I awoke this morning to a tweet from National Review columnist Heather Wilhelm that said, “Modern feminism: 1. Go on awful date with awkward/gross/aggressive famous person, but lack the agency to get up and leave. 2. Famous person texts, clearly clueless, gets scolded, apologizes. 3. Stay anonymous, but shame him in front of the whole world.”

This tweet reminded me of the “strong person,” theory of the First Amendment, where a properly functioning free speech doctrine generally requires that listeners deal with emotional upset, have the agency to turn away from or ignore speech they would rather not hear, and use counter-speech to undermine unreasonable positions.   So much of how we discuss sexual harassment and sexual assault touches upon notions of agency and harmful speech in ways that also implicate our thinking on First Amendment doctrine.  I planned on blogging about some of the similarities between notions of agency in the First Amendment and in the sexual assault context.  However, then I read the link attached to Wilhelm’s tweet.

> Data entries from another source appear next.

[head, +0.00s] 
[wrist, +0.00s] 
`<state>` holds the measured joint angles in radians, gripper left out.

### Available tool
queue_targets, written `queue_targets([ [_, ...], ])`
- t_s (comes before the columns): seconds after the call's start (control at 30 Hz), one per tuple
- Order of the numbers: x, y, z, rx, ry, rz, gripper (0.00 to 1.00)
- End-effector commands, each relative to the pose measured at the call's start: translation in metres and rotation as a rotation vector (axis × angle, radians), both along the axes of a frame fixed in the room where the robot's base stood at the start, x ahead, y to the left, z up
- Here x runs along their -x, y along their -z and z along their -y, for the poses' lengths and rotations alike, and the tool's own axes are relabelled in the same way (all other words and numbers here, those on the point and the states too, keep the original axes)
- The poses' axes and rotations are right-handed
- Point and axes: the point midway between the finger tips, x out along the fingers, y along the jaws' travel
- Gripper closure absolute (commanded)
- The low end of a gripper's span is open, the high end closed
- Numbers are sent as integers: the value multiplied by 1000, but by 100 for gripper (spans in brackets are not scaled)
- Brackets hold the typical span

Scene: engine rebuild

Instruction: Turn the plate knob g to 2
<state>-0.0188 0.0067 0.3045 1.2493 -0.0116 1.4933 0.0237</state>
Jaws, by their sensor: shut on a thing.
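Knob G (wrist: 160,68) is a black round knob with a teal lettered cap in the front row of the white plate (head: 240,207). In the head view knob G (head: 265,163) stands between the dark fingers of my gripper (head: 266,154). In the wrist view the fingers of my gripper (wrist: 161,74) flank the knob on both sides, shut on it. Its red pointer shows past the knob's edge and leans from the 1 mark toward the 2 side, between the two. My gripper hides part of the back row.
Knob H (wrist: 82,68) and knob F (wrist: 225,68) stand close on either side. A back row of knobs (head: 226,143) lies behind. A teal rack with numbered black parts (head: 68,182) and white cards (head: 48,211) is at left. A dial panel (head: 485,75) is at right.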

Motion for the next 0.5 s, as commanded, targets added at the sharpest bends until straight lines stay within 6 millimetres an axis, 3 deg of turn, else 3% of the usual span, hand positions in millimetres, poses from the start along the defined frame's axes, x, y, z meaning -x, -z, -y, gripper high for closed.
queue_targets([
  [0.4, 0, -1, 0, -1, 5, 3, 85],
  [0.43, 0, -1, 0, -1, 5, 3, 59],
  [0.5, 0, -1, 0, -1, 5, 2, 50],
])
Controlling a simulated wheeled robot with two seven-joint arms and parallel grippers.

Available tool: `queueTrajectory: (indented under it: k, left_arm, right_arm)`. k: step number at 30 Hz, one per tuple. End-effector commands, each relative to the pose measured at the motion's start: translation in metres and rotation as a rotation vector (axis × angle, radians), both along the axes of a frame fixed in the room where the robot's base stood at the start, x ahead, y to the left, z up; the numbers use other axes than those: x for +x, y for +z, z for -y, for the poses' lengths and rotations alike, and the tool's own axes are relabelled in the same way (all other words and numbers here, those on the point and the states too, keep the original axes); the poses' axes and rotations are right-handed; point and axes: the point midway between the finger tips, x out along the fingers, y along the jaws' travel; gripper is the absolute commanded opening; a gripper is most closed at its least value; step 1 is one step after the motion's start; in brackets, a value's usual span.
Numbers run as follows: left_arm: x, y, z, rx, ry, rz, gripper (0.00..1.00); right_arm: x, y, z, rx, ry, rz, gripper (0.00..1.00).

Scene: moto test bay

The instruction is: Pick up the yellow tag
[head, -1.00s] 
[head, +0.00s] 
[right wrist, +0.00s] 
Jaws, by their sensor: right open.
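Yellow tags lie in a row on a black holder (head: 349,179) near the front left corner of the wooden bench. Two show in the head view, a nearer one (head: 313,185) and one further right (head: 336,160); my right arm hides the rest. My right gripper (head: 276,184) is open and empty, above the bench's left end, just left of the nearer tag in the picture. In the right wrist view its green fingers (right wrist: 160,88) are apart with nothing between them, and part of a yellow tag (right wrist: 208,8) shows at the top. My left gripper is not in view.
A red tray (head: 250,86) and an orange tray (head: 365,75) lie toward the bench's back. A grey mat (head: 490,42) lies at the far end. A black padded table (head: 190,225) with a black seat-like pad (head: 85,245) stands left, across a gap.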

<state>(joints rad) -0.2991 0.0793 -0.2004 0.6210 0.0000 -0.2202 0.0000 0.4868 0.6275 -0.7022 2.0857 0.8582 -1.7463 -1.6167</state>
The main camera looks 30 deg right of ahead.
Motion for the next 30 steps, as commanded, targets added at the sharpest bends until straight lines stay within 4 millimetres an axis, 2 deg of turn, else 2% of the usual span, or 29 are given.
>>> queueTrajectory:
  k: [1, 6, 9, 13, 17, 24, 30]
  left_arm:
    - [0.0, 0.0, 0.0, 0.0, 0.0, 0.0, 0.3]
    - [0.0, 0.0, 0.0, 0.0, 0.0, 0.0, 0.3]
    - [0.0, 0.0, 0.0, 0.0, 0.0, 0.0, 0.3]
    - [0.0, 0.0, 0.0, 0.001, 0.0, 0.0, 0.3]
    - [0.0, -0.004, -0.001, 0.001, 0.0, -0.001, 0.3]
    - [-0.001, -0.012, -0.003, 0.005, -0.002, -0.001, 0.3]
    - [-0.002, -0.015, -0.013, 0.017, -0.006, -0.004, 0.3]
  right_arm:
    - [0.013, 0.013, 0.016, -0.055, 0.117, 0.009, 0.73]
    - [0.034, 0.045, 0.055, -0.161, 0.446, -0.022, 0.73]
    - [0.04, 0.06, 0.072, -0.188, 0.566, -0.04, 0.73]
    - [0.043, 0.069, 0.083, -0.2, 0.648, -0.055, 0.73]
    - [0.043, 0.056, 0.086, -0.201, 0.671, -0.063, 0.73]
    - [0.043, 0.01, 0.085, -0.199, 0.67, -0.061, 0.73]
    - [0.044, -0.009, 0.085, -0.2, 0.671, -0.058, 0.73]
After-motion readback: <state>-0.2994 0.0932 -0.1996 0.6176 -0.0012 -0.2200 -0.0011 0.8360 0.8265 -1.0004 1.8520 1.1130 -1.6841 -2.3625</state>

The story – an exclusive on a website called “babe” – involved worse conduct than I expected based on the tweet.  Aziz Ansari was oblivious to a woman’s desires not to sleep with him, and kept pushing her to do so in fairly objectifying ways.  That said, her description of the story was much worse than the actual events.  The woman, who remained anonymous to protect her own identity, never actually had intercourse with Ansari, and appeared to consent to a range of activities that required her participation.  Nonetheless, she called the incident “sexual assault,’ despite the fact that she did not leave the apartment (until she decided to) or clearly say, “no.”  Sexual assault, to this woman, occurred because Ansari ignored her “clear non-verbal cues.”  He also kept attempting physical intimacy despite some less obvious verbal cues, like telling Ansari that she didn’t want to feel “forced,” because then should would hate him.

I think it is time, at this cultural moment, to define and analyze the proper legal definitions of terms like sexual assault and sexual harassment.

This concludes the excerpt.